I do think though that Nvidia generally didn't see much need for more FP64 in consumer GPUs since they wrote in the Ampere (RTX3090) white paper: "The small number of FP64 hardware units are included to ensure any programs with FP64 code operate correctly, including FP64 Tensor Core code."
I'll try adding an additional graph where I plot the APP values for all consumer GPUs up to 2023 (when the export control regime changed) to see if the argument of Adjusted Peak Performance for FP64 has merit.
Do you happen to know though if GPUs count as vector processors or not under these regulations since the weighing factor changes depending on the definition?
https://www.federalregister.gov/documents/2018/10/24/2018-22... What I found so far is that under Note 7 it says: "A ‘vector processor’ is defined as a processor with built-in instructions that perform multiple calculations on floating-point vectors (one-dimensional arrays of 64-bit or larger numbers) simultaneously, having at least 2 vector functional units and at least 8 vector registers of at least 64 elements each."
Nvidia GPUs have only 32 threads per warp, so I suppose they don't count as a vector processor (which seems a bit weird but who knows)?
Only two of these examples meet the definition of vector processor, and these are very clearly classical vector processor computers, the Cray X1E and the NEC SX-8 (as in, if you're preparing a guide on historical development of vector processing, you're going to be explicitly including these systems or their ancestors as canonical examples of what you mean by a vector super computer!). And the definition is pretty clearly tailored to make sure that SIMD units in existing CPUs wouldn't qualify for the definition of vector processor.
The interesting case to point out is the last example, a "Hypothetical coprocessor-based Server" which hypothetically describes something that is actually extremely similar to the result of GPGPU-based HPC systems: "The host microprocessor is a quad-core (4 processors) chip, and the coprocessor is a specialized chip with 64 floating-point engines operating in parallel, attached to the host microprocessor through a specialized expansion bus (HyperTransport or CSI-like)." This hypothetical system is not a "vector processor," it goes on to explain.
From what I can find, it seems that neither NVidia nor the US government considers the GPUs to count as vector processors and thus give it the 0.3 rather than the 0.9 weight.
I’d say it’s better than theory, you can definitely use float2 pairs of fp32 floats to emulate higher precision. Quad precision using too, using float4. Here’s the code: https://andrewthall.com/papers/df64_qf128.pdf
Also note it’s easy to emulate fp64 using entirely integer instructions. (As a fun exercise, I attempted both doubles and quads in GLSL: https://www.shadertoy.com/view/flKSzG)

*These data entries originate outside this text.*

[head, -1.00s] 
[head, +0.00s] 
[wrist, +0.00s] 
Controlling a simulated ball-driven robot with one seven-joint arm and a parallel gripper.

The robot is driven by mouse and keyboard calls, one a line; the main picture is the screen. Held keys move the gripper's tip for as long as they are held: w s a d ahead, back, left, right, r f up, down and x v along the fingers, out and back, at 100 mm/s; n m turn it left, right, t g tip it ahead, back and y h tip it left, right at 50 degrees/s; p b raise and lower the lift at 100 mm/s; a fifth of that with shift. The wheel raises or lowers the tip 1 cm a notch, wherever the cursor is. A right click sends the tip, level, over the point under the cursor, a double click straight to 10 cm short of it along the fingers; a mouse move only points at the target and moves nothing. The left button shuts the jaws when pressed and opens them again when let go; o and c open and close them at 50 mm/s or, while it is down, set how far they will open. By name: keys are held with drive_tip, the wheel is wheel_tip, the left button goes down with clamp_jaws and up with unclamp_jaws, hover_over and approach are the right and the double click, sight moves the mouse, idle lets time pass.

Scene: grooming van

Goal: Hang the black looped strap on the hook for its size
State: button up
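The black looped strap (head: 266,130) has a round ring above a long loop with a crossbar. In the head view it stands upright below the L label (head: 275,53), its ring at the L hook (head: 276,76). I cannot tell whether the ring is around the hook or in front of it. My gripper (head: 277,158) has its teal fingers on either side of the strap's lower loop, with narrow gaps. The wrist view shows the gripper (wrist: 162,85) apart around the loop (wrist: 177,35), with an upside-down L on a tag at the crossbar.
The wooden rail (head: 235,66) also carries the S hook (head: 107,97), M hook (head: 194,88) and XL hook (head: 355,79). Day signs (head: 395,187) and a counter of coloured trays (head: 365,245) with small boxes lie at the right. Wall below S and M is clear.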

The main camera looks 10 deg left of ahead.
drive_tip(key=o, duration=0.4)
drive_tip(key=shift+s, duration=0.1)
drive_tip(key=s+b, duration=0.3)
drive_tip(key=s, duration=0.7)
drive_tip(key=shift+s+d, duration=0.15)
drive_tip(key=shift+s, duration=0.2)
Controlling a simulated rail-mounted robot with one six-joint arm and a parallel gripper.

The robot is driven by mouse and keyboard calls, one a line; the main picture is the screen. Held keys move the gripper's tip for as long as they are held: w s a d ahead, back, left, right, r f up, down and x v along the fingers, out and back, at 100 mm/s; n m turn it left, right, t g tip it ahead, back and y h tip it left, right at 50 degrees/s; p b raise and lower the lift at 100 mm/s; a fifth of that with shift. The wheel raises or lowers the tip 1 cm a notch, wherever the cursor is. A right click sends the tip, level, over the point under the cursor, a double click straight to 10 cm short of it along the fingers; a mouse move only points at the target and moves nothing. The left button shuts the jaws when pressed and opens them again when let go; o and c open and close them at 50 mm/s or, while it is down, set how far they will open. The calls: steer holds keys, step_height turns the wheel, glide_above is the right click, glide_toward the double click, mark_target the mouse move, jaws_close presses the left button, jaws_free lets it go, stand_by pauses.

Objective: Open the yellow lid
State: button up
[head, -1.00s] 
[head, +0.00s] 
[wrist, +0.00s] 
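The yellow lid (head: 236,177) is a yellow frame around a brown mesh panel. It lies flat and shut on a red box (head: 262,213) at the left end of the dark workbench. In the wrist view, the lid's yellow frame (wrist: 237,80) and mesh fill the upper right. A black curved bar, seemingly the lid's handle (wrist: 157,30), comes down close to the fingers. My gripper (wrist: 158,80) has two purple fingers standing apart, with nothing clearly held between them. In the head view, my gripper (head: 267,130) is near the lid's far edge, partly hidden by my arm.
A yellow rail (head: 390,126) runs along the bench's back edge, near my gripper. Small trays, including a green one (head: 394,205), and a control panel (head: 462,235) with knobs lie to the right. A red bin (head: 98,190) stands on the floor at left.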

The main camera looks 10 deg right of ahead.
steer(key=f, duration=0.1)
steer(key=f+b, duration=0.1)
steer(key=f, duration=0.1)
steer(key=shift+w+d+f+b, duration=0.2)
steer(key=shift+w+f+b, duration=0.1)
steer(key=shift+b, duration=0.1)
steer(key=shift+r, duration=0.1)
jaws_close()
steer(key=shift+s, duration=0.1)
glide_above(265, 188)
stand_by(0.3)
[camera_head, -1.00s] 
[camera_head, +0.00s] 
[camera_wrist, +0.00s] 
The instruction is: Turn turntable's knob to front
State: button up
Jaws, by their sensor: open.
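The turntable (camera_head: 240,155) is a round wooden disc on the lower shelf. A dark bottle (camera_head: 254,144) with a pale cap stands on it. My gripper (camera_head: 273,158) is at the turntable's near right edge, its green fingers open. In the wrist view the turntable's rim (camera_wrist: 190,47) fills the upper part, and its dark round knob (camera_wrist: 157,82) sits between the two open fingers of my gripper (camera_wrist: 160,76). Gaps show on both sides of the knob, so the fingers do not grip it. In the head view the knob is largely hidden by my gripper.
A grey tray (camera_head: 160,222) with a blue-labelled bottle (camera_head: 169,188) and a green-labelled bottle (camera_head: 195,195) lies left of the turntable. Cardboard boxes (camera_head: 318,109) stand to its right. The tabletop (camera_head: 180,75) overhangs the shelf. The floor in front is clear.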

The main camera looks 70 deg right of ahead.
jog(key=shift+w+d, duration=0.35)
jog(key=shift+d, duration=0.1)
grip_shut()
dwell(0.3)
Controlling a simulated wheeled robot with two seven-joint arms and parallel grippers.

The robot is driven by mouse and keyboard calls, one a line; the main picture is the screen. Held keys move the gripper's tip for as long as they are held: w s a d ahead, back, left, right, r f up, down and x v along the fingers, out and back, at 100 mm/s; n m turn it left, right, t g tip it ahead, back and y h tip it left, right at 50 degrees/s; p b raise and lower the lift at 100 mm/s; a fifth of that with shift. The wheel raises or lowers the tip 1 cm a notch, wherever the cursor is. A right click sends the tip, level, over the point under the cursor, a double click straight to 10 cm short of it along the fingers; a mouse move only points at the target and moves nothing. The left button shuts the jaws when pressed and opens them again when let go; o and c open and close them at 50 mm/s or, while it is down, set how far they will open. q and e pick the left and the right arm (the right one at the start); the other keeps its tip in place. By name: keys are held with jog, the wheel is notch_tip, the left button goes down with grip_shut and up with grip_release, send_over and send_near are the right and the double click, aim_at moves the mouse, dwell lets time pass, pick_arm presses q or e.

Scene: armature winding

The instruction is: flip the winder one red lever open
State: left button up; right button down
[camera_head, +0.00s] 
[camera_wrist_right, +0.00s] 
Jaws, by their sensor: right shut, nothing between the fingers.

While it’s relatively easy to do, these approaches are a lot slower than fp64 hardware. My code is not optimized, not ieee compliant, and not bug-free, but the emulated doubles are at least an order of magnitude slower than fp32, and the quads are two order of magnitude slower. I don’t think Andrew Thall’s df64 can achieve a 1:4 float to double perf ratio either.
And not sure, but I don’t think CUDA SMs are vector processors per se, and not because of the fixed warp size, but more broadly because of the design & instruction set. I could be completely wrong though, and Tensor Cores totally might count as vector processors.
The reason is that the exponent range of FP64 is typically sufficient to avoid overflows and underflows in most applications.
On the other hand, the exponent range of FP32 is insufficient for most scientific-technical computing.
For an adequate exponent range, you must use either three FP32 per FP64, or two FP32 and an integer. In this case the emulation becomes significantly slower than the simplistic double-single emulation.
With the simpler double-single emulation, you cannot expect to just plug it in most engineering applications, e.g. SPICE for electronic circuit simulation, and see that the application works. Some applications could be painstakingly modified to work with such an implementation, but that is not normally an option.
So to be interchangeable with the use of standard FP64 you really must also emulate the exponent range, at the price of much slower emulation.
I did this at some point in the past, but today it makes no sense in comparison with the available alternatives.
Today, the best FP64 performance per dollar by far, is achieved with Ryzen 9950X or Ryzen 9900X, in combination with Inter Battlemage B580 GPUs.
When money does not matter, you can use AMD Epyc in combination with AMD "datacenter" GPUs, which would achieve much better performance per watt, but the performance per dollar would be abysmally low.
FWIW, my own example (emulating doubles/quads with ints) gives the full exponent range with no wasted bits since I’m just emulating IEEE format directly.
Of course there are also bignum libraries that can do arbitrary precision. I guess one of the things I meant to convey but didn’t say directly is that using double precision isn’t export controlled, as one might interpret the top of thi thread, but a certain level of fp64 performance might be.